When \(y\) and \(x\) are standardized (mean zero and variance one), then the slope of the regression line is the same as the correlation between the two variables (the intercept is zero). Note that while correlation is a symmetric relationship, regression is not, and the slope will be different when the explanatory variable takes on the role of dependent variable, or vice versa. Just as a linear regression fit may not be appropriate when the variables are related in a non-linear way, so is the correlation coefficient. It only measures a linear relationship between two variables, which is clearly demonstrated by its equivalence to the regression slope between standardized variables.

7.3.1 Scatter plot basics

A scatter plot is created by selecting Explore > Scatter Plot from the menu, or by clicking on the matching toolbar icon, the third from the left in Figure 7.1. This brings up the Scatter Plot Variables dialog, where two variables need to be selected: one for the X axis (Independent Var X) and one for the Y axis (Dependent Var Y).

To illustrate this graph, the X variable is ppov_20 (percent population living in poverty in 2020) and the Y variable pfood_20 (percent population with food insecurity in 2020). The resulting scatter plot, with all the default settings, is as in Figure 7.10.

Figure 7.10: Scatter plot of food insecurity on poverty

The top of the graph spells out the X and Y variables, which are also listed along the axes. The linear regression fit is drawn over the points, with summary statistics listed below the graph. These included the fit (\(R^2\)) and the estimates for constant and slope, with estimated standard error, t-statistic, and associated p-value. In the example, the fit is a low 0.091, which is not surprising, given the cone shape of the scatter plot, rather than the ideal cigar shape. Nevertheless, both intercept and slope coefficients are highly significant (rejecting the null hypothesis that they are zero) with p-values of 0.002 and 0.000 respectively.

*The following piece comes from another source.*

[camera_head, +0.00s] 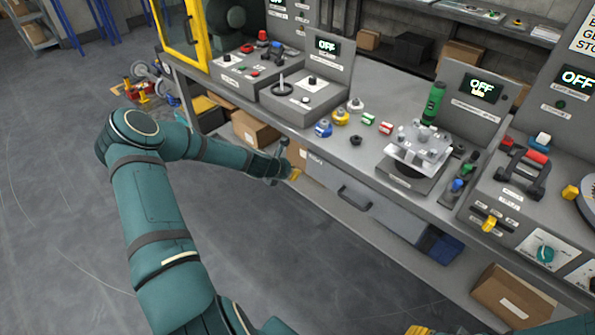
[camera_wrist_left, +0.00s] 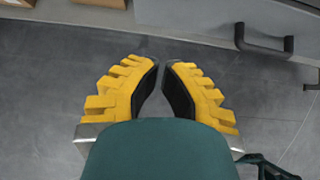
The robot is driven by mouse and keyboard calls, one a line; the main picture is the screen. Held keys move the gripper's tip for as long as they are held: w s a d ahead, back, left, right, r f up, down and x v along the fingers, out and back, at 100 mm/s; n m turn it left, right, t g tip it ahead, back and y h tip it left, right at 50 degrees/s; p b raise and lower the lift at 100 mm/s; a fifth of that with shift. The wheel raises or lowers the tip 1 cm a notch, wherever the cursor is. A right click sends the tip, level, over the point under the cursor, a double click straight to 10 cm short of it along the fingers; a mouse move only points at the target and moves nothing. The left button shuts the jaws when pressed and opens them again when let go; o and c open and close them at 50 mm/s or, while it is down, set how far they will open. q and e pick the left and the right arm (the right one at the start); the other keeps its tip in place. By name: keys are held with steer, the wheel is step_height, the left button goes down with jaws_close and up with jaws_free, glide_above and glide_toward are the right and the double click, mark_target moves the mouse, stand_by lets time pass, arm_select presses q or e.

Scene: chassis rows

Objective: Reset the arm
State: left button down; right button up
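My left arm, teal with grey bands, reaches in from the bottom left of the head view and bends toward the workbench. Its gripper (camera_head: 294,175) is just off the bench front, below the top, beside the grey drawer (camera_head: 352,197). In the left wrist view the two yellow fingers (camera_wrist_left: 161,72) with black pads stand a little apart, with bare floor showing between them. Nothing is held there. Of my right gripper (camera_head: 420,331) only a yellow bit shows at the bottom edge of the head view; its fingers are cut off.
The workbench (camera_head: 290,123) carries control panels with OFF displays, a metal fixture (camera_head: 418,150), a green bottle-like item (camera_head: 433,103) and small coloured parts. Cardboard boxes (camera_head: 255,128) stand on the lower shelf. Floor left of the bench is mostly clear.

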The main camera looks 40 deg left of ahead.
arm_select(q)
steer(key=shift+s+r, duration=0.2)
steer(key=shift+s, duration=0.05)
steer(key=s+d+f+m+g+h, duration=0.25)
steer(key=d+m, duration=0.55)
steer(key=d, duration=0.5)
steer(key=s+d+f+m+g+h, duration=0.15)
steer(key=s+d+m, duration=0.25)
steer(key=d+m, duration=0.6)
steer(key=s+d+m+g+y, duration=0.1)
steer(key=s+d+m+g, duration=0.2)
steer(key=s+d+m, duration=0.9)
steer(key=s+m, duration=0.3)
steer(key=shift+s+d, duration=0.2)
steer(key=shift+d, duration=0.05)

The positive relationship suggests that as poverty goes up by one percent, the share in food insecurity increases by 0.24 percent.

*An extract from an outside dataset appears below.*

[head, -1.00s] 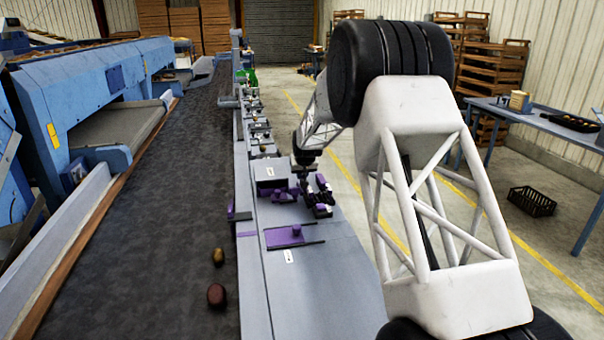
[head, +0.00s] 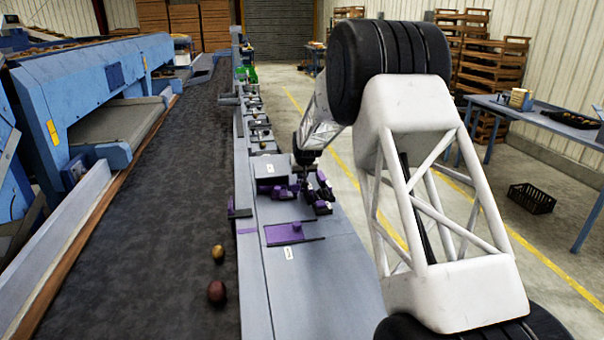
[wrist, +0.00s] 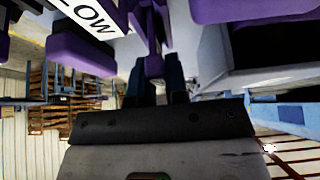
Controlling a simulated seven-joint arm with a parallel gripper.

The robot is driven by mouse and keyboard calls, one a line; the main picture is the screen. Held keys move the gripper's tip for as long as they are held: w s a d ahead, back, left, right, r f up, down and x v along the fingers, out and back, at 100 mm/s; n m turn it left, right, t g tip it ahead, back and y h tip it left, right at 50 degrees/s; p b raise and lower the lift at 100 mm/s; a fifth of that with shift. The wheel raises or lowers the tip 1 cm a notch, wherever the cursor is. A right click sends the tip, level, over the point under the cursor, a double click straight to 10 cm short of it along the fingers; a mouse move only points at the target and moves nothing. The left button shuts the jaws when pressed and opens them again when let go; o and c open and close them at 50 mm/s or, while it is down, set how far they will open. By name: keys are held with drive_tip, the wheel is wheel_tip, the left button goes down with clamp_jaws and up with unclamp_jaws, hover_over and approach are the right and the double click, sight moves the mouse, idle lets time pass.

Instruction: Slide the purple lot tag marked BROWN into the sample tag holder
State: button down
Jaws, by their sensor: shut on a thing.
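My gripper (wrist: 153,85) is shut on a narrow purple piece (wrist: 153,62) in the wrist view, which looks like a tag's grip; its marking cannot be read. A white label ending in "LOW" (wrist: 88,15) sits on purple parts at upper left in that view. In the head view my gripper (head: 304,178) is small and low over the grey bench, among purple pieces (head: 322,196). A grey box (head: 270,167) with a white label stands just left of it. Which piece is the sample tag holder, and whether the held piece touches it, I cannot tell.
Several bench stations continue behind. The bench front is clear.

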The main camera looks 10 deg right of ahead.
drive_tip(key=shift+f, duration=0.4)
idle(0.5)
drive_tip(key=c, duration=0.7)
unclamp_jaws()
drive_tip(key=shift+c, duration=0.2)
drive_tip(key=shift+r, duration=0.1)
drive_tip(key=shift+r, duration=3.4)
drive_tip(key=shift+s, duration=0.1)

In the current setup, no observations are selected, so that the second line in the statistical summary in Figure 7.10 (all red zeros) has no values. This line pertains to the selected observations. The blue line at the bottom relates to the unselected observation. The sum of the number of observations in each of the two subsets always equals the total number of observations, listed on the top line. The three lines are included because of the default View setting of Regimes Regression, even though there is currently no active selection (see Section 7.3.1.1).

The scatter plot has several options, invoked in the customary fashion by right clicking on the graph. They are grouped into eight categories:

Selection Shape
Data
Smoother
View
Color
Save Selection
Copy Image to Clipboard
Save Image As

Selection Shape works as in the other graphs and maps (see Section 2.5.4), and so do the three last options. The Color options allow for the Regression Line Color, Point Color and Background Color to be set. The remaining options are discussed in more detail below.

7.3.1.1 View options

The View option manages seven settings, all but the first two checked by default:

Set Display Precision
Set Display Precision on Axes
Fixed Aspect Ratio Mode
Regimes Regression
Statistics
Axes Through Origin
Status Bar

These options are mostly self-explanatory, or work in the same way as before (such as Statistics), except for the Regimes Regression.

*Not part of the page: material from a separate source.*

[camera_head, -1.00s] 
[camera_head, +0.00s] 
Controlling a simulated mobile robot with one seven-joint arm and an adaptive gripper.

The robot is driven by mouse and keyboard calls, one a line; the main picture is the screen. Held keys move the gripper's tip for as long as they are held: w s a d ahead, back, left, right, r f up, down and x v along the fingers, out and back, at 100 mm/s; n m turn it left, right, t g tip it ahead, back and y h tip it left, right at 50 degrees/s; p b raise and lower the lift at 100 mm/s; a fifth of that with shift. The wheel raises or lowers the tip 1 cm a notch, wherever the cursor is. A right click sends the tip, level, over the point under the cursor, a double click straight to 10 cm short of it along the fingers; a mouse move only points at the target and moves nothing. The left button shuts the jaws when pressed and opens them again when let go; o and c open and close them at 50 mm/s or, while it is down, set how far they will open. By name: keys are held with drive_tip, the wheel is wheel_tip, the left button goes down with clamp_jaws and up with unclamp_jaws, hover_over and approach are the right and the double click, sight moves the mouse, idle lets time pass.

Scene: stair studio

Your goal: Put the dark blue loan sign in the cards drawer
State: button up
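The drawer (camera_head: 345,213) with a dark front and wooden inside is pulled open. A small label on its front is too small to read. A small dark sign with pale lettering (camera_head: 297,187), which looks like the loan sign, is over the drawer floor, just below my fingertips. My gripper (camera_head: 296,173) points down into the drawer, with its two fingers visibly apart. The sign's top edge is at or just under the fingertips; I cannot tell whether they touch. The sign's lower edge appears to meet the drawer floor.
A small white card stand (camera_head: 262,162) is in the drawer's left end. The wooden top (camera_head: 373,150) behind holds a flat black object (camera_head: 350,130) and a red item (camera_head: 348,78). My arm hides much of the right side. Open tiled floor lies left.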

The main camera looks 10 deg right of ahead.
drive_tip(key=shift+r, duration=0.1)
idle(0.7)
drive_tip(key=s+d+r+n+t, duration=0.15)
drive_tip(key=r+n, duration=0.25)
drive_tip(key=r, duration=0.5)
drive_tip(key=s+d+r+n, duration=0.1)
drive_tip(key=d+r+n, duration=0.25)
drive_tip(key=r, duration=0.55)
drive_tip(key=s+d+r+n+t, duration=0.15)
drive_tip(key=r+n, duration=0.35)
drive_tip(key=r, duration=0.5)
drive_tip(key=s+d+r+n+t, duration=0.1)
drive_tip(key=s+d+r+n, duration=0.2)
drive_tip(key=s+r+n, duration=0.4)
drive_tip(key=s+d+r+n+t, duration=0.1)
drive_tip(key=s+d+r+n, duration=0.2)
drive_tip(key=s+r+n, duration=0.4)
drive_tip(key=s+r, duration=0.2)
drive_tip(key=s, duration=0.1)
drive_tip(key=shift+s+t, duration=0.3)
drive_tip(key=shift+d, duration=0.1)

The latter allows for a dynamic assessment of structural stability by comparing the regression line for a selected subset of the data to its complement (unselected). For example, in Figure 7.11, 206 observations have been selected (inside the selection rectangle). This yields three regression lines: a purple one for the full data set (same results as in Figure 7.10), a red one for the selected observations, and a blue one for its complement (384 observations). With each regression line corresponds a line in the statistics summary. In Figure 7.11, the selected observations show no significant linear relationship between the two variables. In other words, for a range of poverty roughly between 30% and 70%, there is no linear relationship with food insecurity (p-value of 0.542), whereas for the whole and for the complement, there is. This is an indication of structural instability.

Figure 7.11: Regime regression

A formal assessment of structural stability is based on the Chow test (Chow 1960). This statistic is computed from a comparison of the fit in the overall regression to the combination of the fits of the separate regressions, while taking into account the number of regressors (k). In our simple example, there is only the intercept and the slope, so k = 2. The residual sum of squares can be computed for the full regression (\(\mbox{RSS}\)) and for the two subsets, say \(\mbox{RSS}_1\) and \(\mbox{RSS}_2\). Then, the Chow test follows as: \[C = \frac{(\mbox{RSS} - (\mbox{RSS}_1 + \mbox{RSS}_2))/k}{(\mbox{RSS}_1 + \mbox{RSS}_2)/(n - 2k)},\] distributed as an F statistic with \(k\) and \(n - 2k\) degrees of freedom. Alternatively, the statistic can also be expressed as having a chi-squared distribution, which is more appropriate when multiple breaks and several coefficients are considered.⁵⁴ In our example, the p-value of the Chow test is 0.039, which is only weakly significant (in part this is due to the fact that the overall regression coefficient of 0.243 is not that different from zero itself). The assessment of structural stability is considered further in the context of spatial heterogeneity in Section 7.5.2.

The Regimes Regression option is on by default. Turning it off disables the effect of any selection and reduces the Statistics to a single line.

7.3.1.2 Data options

The default setting for the Data option is to View Original Data. In other words, the points in the scatter plot correspond to the respective entries for the variables in the data table. With this option turned to View Standardized Data, each variable is used in standardized form. As a result, the axes can be interpreted as expressing standard deviational units. Values larger than two in absolute value indicate potential outliers.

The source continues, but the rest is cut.